→ **TASK TO COMPLETE**
Reproduce all of the data below without alteration; exclude every picture.
>> Begin
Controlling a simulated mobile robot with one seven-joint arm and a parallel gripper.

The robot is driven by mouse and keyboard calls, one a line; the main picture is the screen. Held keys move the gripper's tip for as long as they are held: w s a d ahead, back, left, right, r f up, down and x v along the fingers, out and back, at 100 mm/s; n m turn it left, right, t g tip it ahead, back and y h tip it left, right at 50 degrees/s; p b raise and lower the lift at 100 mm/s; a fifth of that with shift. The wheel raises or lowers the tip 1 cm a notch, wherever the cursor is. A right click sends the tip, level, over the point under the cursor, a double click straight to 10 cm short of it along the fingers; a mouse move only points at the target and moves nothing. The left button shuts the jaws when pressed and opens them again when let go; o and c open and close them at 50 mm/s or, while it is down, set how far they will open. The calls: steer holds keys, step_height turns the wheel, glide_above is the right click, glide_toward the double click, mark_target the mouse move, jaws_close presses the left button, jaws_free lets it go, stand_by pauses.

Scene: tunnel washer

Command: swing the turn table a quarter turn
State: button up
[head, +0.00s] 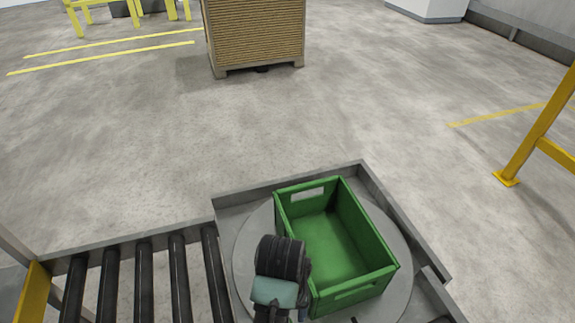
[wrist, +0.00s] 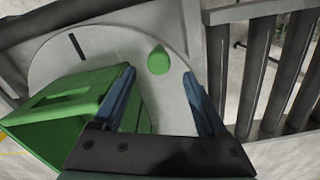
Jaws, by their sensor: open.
>> End
→ **FINAL RESULT**
Controlling a simulated mobile robot with one seven-joint arm and a parallel gripper.

The robot is driven by mouse and keyboard calls, one a line; the main picture is the screen. Held keys move the gripper's tip for as long as they are held: w s a d ahead, back, left, right, r f up, down and x v along the fingers, out and back, at 100 mm/s; n m turn it left, right, t g tip it ahead, back and y h tip it left, right at 50 degrees/s; p b raise and lower the lift at 100 mm/s; a fifth of that with shift. The wheel raises or lowers the tip 1 cm a notch, wherever the cursor is. A right click sends the tip, level, over the point under the cursor, a double click straight to 10 cm short of it along the fingers; a mouse move only points at the target and moves nothing. The left button shuts the jaws when pressed and opens them again when let go; o and c open and close them at 50 mm/s or, while it is down, set how far they will open. The calls: steer holds keys, step_height turns the wheel, glide_above is the right click, glide_toward the double click, mark_target the mouse move, jaws_close presses the left button, jaws_free lets it go, stand_by pauses.

Scene: tunnel washer

Command: swing the turn table a quarter turn
State: button up
[head, +0.00s] 
[wrist, +0.00s] 
Jaws, by their sensor: open.

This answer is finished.